Fahy: I want bright and curious people around me. In my team, at the moment, I’ve got everyone from data scientists to designers.

I’m starting to look at training, because I want everyone to have an understanding of the power of data. I don’t expect them all to be data scientists, but I have the Business Intelligence team within marketing, and we are moving them to sit with the rest of the marketing team. I want people to see the power of what they do, because some of the stuff they produce is amazing. That instant analysis that tells you whether this product or that promotion is working. We can tell very quickly, and I want people to understand how we could harness that real-time BI effectively, to make decisions about marketing, or communications, or offers.

Some of the training I’m looking at doing would just be to get teams to understand what other teams around them actually do and think about how they can use that in their daily lives.

I want us to work across structures.

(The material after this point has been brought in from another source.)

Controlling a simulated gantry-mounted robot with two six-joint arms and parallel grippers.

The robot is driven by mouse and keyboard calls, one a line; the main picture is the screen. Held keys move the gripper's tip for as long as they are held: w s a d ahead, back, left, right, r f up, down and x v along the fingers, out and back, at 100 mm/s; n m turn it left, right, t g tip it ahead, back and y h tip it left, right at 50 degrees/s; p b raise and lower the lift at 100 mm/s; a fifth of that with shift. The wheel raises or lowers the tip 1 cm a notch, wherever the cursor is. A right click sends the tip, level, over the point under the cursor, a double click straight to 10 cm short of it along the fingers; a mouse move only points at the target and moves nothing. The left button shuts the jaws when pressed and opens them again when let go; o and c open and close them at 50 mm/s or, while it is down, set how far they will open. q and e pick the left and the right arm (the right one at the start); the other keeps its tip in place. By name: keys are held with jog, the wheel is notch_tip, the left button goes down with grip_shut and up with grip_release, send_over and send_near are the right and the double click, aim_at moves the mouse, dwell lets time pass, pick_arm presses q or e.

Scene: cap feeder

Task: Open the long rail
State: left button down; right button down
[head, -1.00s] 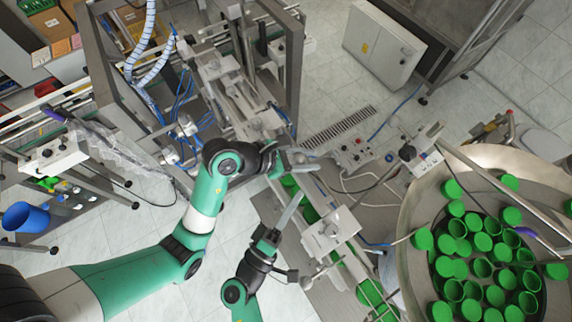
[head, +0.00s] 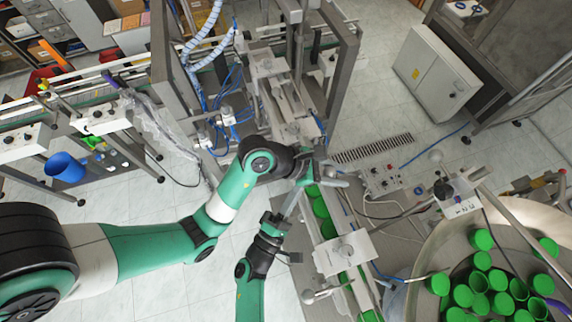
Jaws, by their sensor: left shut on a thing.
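The cap chute runs from the bottom centre up toward the machine frame, with green caps (head: 322,207) lined up in it. A long, narrow metal bar (head: 292,204), which looks like the long rail, stands along the chute's left side. My left gripper (head: 322,176) is at the upper end of this bar, over the chute, and is shut on it; its fingers partly hide the contact. My right gripper (head: 272,222) is at the bar's lower end, left of the chute. Its fingertips are too small to read.
A metal block (head: 343,253) sits across the chute below my left gripper. A large feeder bowl (head: 425,245) with many green caps stands at the lower right. A control box (head: 383,180) with cables lies right of the chute. The tiled floor left of my right arm is clear.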

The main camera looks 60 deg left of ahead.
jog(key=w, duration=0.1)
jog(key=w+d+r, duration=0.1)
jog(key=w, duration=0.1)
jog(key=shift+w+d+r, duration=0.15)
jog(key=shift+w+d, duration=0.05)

We have a number of different CRM teams at Ladbrokes, partly historically, and partly because there are different products and different approaches to how you manage customers within those products. However, on a bad day, sometimes we weren’t making some basic connections between customers, so you could potentially get “over-CRMed,” for want of a better term.

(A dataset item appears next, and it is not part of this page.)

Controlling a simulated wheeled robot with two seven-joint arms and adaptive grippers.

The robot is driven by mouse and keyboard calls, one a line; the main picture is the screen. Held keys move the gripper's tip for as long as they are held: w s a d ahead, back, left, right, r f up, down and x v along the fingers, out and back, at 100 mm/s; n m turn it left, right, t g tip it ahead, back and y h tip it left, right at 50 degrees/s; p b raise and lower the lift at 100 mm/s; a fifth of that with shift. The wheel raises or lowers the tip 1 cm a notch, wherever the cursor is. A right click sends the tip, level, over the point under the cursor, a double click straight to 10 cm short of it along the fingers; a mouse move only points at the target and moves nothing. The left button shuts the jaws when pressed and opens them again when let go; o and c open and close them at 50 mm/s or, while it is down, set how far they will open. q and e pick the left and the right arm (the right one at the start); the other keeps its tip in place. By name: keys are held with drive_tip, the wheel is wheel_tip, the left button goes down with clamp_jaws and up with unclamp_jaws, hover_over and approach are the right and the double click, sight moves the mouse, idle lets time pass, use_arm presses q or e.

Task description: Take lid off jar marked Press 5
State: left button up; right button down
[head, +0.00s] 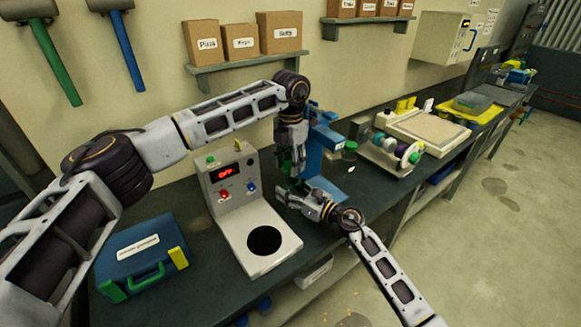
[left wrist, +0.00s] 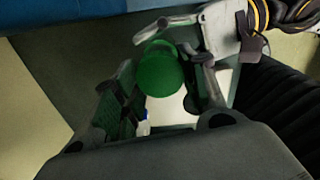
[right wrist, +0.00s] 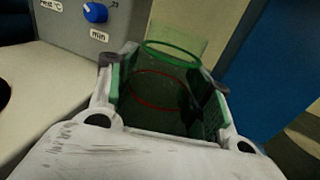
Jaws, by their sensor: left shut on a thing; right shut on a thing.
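The jar's round green lid (left wrist: 160,72) lies between the fingers of my left gripper (left wrist: 160,95) in the left wrist view. My left gripper (head: 291,165) points down in the head view and is shut on the lid. My right gripper (head: 300,198) comes in from the lower right, just below it, and is shut on the jar. In the right wrist view the clear jar (right wrist: 172,50) with green and red rings stands between the fingers of my right gripper (right wrist: 165,95). The jar is mostly hidden in the head view. No Press 5 marking is readable, and I cannot tell whether lid and jar touch.
A blue press (head: 325,145) stands close behind both grippers. A grey heater (head: 262,222) with a black round plate is to their left, and a blue case (head: 142,255) further left. A device with coloured wheels (head: 385,148) stands to the right on the dark bench.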

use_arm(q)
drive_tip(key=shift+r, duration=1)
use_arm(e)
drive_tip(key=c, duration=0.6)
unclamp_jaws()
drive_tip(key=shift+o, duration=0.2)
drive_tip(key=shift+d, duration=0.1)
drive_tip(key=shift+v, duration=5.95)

So, I’ve said, let’s look at it the other way. You’re a customer and you get over-CRMed by us, it’s just going to annoy you. We’ve set up a really smart group with the best people in all the teams to work together, and they are smashing through issue by issue. They put the customer in the centre and think about him or her, they work out the customer contact rules that are going to ensure that customer stays with us and likes us, rather than we annoy him and he leaves.

When you put it that simply, it really focuses the mind. You start to see some very quick, small, but good changes in the right directions—people starting to work together that maybe hadn’t before because they hadn’t made the connection. That’s what marketing can do at its very best. Just get teams pointing in the right direction, and enable them to get on with it. Sermon over.